**WRITTEN REQUEST:** Output, word for word, every line from the start of the listing down to and including the line that contains "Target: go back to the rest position"; include nothing else.

[START OF EXTRACTED INFORMATION]

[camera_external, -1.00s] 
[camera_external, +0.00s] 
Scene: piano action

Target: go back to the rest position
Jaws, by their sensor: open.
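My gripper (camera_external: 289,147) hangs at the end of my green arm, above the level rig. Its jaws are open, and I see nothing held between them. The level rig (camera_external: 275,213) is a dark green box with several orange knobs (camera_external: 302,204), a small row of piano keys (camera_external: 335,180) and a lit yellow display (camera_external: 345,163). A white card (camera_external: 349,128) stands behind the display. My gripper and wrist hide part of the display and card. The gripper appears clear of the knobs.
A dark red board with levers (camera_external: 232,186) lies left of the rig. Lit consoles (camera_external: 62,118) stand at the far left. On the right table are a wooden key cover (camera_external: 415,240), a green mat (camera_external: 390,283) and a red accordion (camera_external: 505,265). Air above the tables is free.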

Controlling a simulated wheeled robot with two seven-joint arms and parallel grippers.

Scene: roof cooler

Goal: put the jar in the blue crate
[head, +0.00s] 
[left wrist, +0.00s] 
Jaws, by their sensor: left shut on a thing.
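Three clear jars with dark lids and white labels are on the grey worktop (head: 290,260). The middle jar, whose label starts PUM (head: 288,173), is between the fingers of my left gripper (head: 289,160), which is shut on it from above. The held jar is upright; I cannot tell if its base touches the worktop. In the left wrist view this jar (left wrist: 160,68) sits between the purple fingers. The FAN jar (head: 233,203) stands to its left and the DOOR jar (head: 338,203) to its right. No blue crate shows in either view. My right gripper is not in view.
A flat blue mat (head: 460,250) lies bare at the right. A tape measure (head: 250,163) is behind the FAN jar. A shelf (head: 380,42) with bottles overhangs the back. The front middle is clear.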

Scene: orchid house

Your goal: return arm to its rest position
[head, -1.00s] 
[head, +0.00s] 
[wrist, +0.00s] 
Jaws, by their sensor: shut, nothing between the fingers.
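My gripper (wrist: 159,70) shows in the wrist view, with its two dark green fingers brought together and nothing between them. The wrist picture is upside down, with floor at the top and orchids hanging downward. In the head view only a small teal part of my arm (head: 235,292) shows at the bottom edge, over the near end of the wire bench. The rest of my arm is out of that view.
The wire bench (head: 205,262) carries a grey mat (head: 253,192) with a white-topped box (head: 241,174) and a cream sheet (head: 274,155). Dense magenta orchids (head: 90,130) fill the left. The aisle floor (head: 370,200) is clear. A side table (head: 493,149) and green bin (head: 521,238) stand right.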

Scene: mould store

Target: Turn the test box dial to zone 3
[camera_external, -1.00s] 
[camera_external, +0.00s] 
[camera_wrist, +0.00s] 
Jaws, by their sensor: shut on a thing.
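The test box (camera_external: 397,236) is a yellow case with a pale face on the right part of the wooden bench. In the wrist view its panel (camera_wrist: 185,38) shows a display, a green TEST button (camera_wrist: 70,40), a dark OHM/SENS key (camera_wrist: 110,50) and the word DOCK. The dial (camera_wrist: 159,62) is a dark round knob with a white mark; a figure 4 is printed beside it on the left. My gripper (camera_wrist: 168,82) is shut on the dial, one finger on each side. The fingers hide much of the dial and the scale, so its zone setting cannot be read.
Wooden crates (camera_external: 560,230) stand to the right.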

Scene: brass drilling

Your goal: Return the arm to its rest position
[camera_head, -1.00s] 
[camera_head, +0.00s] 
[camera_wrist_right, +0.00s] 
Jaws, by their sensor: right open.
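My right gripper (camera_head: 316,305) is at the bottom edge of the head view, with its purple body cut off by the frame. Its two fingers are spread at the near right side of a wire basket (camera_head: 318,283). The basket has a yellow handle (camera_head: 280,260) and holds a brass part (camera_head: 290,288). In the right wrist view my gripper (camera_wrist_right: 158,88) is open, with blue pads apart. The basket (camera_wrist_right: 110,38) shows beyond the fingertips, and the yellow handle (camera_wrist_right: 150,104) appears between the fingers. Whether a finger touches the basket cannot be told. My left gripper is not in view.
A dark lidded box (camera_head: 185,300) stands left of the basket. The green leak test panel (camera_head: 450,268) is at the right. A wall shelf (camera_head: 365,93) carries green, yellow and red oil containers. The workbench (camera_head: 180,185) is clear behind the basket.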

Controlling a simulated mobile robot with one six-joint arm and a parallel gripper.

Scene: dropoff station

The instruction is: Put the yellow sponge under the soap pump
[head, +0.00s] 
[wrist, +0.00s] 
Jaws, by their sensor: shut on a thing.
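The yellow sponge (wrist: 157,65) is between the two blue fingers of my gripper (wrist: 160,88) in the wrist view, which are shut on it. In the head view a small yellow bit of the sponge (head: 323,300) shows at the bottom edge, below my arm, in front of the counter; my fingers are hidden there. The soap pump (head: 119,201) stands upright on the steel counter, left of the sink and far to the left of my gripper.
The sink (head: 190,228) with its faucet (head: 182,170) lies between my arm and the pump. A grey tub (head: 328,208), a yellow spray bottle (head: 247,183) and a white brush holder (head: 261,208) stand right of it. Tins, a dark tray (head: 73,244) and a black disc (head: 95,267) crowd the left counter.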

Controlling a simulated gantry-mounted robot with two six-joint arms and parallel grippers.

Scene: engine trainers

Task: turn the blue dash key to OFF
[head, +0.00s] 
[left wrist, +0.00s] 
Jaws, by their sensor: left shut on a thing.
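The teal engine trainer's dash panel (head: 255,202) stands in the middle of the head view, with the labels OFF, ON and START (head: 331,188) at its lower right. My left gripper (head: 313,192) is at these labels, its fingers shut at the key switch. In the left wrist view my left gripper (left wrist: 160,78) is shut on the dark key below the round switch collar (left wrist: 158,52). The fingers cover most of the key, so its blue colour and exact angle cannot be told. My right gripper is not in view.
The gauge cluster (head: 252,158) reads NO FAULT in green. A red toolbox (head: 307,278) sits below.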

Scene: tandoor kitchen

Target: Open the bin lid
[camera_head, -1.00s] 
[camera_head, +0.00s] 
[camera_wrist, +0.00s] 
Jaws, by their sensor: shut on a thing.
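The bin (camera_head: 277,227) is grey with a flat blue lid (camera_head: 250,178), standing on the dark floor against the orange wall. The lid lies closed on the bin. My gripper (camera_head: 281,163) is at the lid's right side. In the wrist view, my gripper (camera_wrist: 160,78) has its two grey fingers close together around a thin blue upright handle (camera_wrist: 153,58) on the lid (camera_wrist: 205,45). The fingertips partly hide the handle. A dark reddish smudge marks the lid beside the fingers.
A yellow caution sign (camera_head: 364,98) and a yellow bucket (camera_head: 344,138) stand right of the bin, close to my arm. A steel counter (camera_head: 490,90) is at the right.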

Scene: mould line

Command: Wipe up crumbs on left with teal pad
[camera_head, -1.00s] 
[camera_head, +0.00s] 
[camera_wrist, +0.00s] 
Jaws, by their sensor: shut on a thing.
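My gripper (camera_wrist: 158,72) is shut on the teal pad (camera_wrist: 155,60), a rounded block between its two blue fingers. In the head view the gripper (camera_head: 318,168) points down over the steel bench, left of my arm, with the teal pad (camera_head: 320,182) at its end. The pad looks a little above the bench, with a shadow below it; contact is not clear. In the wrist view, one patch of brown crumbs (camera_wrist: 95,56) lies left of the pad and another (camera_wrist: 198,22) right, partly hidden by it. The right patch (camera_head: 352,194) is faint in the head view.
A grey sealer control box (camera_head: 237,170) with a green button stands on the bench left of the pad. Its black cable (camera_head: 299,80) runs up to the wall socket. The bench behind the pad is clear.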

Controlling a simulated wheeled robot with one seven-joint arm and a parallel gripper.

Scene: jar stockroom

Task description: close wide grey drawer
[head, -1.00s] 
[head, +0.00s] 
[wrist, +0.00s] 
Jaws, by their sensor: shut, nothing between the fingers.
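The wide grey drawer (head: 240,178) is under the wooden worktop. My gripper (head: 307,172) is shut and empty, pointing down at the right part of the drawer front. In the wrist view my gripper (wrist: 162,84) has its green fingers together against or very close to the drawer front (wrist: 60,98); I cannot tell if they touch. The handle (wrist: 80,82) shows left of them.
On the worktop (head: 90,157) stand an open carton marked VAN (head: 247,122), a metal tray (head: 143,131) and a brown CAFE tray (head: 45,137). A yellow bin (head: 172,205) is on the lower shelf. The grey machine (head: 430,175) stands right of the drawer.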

[END OF EXTRACTED INFORMATION]

**RESPONSE FOR THIS EXERCISE:**
[camera_external, -1.00s] 
[camera_external, +0.00s] 
Scene: piano action

Target: go back to the rest position

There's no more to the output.